I really needed a game like Alan Wake 2. After growing increasingly jaded with AAA titles and its repetition, Alan Wake 2 offers an incredibly creative experience that breaks the mold of what you would expect in a typical high budget game.

I love Remedy's storytelling. They present a lot of questions to you, but rarely answer them explicitly. In some cases, you are left to speculate, or wait for the next game in the series. The story is purposefully convoluted, full of references to a 10 year old game and mentions you need a very keen eye to truly appreciate. The story jumps back and forth in time, from one character to another, and sometimes it's questionable what is and isn't "real". While this can be somewhat annoying for some, it ensures for me that the game and its mysteries stay in my mind for a long time. It is a game that, if you get invested, it stays with you for a long time after you play it. Lore videos, discussion boards, making up my own theories, it's a lot of fun.

Alan's endless monologues, Saga questioning what is happening and what is real, characters seemingly knowing more than they let on, Athi the janitor, I just wanna dive deeper and deeper into the lore and discover as much as possible.

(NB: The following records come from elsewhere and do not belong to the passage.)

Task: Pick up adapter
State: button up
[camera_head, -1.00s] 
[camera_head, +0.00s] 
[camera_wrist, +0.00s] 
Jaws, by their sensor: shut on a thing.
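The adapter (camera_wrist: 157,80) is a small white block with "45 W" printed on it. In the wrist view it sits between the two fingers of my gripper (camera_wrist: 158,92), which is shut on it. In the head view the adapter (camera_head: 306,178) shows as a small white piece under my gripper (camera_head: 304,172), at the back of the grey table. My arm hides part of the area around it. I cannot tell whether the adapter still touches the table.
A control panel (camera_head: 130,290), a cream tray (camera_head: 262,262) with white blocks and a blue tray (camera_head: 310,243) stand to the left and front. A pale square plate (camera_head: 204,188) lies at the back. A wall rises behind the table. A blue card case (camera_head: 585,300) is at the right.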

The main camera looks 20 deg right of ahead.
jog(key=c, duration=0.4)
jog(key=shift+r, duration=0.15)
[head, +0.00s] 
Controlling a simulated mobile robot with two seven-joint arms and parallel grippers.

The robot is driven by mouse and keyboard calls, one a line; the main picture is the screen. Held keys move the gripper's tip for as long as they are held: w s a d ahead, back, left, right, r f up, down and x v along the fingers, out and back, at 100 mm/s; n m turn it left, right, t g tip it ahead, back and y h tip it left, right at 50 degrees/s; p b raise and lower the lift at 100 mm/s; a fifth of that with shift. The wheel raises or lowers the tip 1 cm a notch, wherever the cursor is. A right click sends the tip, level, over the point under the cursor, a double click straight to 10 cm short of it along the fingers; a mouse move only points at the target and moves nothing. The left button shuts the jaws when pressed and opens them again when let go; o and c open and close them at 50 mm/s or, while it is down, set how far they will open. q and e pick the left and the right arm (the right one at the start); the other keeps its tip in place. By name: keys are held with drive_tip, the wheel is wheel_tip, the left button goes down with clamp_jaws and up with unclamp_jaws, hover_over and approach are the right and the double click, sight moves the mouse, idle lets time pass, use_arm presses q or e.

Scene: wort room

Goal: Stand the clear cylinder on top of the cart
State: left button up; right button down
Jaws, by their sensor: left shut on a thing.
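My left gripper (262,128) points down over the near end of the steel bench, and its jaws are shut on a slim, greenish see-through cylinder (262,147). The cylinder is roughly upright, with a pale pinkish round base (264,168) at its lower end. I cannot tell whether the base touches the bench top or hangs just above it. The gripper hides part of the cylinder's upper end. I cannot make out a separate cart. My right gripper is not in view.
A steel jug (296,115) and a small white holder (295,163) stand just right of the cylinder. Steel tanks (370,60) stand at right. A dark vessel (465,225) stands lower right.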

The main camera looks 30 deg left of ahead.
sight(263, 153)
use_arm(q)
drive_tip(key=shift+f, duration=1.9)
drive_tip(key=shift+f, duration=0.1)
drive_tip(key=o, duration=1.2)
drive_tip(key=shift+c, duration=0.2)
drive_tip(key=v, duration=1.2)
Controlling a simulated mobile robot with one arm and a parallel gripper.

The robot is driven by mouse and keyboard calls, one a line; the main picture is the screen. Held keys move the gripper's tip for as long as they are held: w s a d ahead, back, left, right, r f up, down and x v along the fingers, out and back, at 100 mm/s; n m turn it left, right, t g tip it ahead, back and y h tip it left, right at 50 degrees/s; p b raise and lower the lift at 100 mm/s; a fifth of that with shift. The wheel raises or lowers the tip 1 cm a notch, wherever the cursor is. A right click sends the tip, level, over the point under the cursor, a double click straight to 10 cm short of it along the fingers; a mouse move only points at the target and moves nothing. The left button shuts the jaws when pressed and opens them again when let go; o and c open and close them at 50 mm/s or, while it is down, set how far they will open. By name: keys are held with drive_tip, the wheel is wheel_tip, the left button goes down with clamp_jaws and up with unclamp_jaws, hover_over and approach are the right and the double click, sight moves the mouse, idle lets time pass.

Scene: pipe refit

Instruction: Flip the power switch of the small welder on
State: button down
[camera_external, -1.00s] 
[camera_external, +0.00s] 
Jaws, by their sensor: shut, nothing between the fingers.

When it comes to the gamplay itself, it's good. Alan offers classic Survival Horror type gameplay, where you have to be careful with your resources, solve puzzles while pushing forward to continue the story. Alan Wake 2 fixes a lot of my issues with typical survival horrors. There are very few "annoying" things to deal with. No big unkillable AI that does nothing to improve the atmosphere, no running to the other side of the map to find what you need to solve a puzzle, and no boss fights where all you do is unload 3 magazines of every gun type into them before they die.

Saga's side of the game is similar, but focuses more on action, exploration, more long winded puzzles, and meeting characters to drive the plot forward.

While all of this is well and good, the game is not without flaws. Here are my main gripes:
1) Sometimes I would know the answer to a puzzle, get really confused as to why it wasn't working, second guess myself and run around the map like a headless chicken before realizing I forgot to put a picture in its place in the Mind Place. Bruh. Seriously? Sometimes I would even solve the puzzle, look in the correct spot, but the item isn't there because I didn't enter my head and "think" the item into existence. This sucks, and the Saga part of the story is especially guilty of this. It happens multiple times.

2) The optimization is god awful. Seriously? 4080, i7-13th gen, 32GB ram and I can't even get 60 fps at 1440p without DLSS? Even with DLSS it sometimes stutters. DLSS makes the game feel much heavier and clunker than it needs to be. What a shame. The anti aliasing is also really bad, you essentially have to choose between a jagged game or a blurry game. If you choose to play with DLSS, it is especially bad when anti aliasing is on.

3) Sometimes I would get lost. The map was not very good, and it was not always clear where the game wanted you to go. Especially in some of the open ended areas like when you explore the open world of the Dark Place, particularly when you look for something that hasn't appeared in the world yet, so you hyper focus on scouting for that one thing that doesn't exist. The map is also inaccurate multiple places in the Dark Place because walking into a room will technically teleport you somewhere else, so you take a left and on the map it looks like you took a right, and you also sprinted 200 meters (because you teleported).

In conclusion, I think this game is amazing, and definitely deserves all the praise it is getting. I am super excited for Remedy's next game, and I can't wait to dive back into this fantastical world of horror. I can only hope we don't have to wait 10 years for the next one.